Talk
On-demand
Virtual
The 900-second ghost: Debugging half-open TCP
A deep-dive into a 15-minute production outage caused by half-open TCP connections, exploring FIN vs. RST packets, Zero Window effects, and lessons on kernel keepalives and debugging silent network failures at hyperscale.
15
mins
Meet the speakers
What happens when a production incident lasts 15 minutes, yet monitoring systems report everything as "green"? At hyperscale, supporting on-demand services through mobile applications in Southeast Asia's most populous countries, a team encountered a silent and elusive failure mode: half-open TCP connections.

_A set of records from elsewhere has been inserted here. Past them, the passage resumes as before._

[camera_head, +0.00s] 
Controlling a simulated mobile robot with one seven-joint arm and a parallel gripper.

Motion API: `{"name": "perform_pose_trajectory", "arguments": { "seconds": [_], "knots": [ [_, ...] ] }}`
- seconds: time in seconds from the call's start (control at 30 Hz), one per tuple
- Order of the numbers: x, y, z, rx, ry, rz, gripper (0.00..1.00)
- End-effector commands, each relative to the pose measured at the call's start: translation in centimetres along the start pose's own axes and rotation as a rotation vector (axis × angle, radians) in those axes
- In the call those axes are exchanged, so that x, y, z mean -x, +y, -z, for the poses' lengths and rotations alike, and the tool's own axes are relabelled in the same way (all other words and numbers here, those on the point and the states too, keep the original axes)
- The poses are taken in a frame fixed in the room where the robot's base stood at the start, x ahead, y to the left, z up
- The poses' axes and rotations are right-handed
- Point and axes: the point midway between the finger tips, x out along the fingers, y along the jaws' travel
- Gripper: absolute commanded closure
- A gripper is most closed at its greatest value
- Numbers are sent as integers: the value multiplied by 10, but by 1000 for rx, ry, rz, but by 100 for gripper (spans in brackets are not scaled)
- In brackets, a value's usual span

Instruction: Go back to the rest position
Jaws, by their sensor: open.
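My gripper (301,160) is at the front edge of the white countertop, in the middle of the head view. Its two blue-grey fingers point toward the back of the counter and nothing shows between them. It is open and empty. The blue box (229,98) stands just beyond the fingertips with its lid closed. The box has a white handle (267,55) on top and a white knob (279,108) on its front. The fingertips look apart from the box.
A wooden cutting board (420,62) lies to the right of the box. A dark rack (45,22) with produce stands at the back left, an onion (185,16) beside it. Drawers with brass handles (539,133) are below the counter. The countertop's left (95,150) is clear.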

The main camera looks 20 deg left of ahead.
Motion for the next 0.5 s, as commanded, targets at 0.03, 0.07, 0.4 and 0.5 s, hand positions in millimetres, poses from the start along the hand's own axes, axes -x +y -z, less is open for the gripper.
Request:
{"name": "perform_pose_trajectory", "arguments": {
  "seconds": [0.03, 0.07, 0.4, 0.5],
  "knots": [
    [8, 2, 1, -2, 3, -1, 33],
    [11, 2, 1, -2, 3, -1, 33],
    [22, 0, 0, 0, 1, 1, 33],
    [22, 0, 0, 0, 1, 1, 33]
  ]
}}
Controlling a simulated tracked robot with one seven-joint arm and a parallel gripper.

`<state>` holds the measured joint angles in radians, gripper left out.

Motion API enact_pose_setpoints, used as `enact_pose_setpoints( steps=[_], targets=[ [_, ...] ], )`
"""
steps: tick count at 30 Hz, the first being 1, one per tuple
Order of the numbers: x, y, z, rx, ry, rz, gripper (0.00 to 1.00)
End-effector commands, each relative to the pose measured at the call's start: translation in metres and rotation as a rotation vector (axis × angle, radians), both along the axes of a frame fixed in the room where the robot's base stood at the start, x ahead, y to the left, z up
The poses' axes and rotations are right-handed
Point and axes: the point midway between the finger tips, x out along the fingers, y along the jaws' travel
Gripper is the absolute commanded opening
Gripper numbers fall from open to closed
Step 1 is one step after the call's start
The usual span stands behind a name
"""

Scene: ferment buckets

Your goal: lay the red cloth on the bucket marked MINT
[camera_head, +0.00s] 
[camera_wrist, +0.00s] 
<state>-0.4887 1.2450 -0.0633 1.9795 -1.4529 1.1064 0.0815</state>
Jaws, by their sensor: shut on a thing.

In this deep-dive session, the speaker conducts a packet-level autopsy of a real-world incident using the Wireshark tool that impacted millions of messages. The talk examines the critical differences between FIN and RST packets, demonstrating how the absence of a single 40-byte segment resulted in 900 seconds of effective downtime. Attendees will learn why relying on default Linux kernel tcp_keepalive settings is unsafe for high-availability systems.
The session also explores the Zero Window phenomenon and how TCP backpressure can cause message timestamp drift. This is a story of persistence, spanning detailed packet captures and collaboration with a major cloud provider's networking team to correct load balancer FIN-delivery behavior.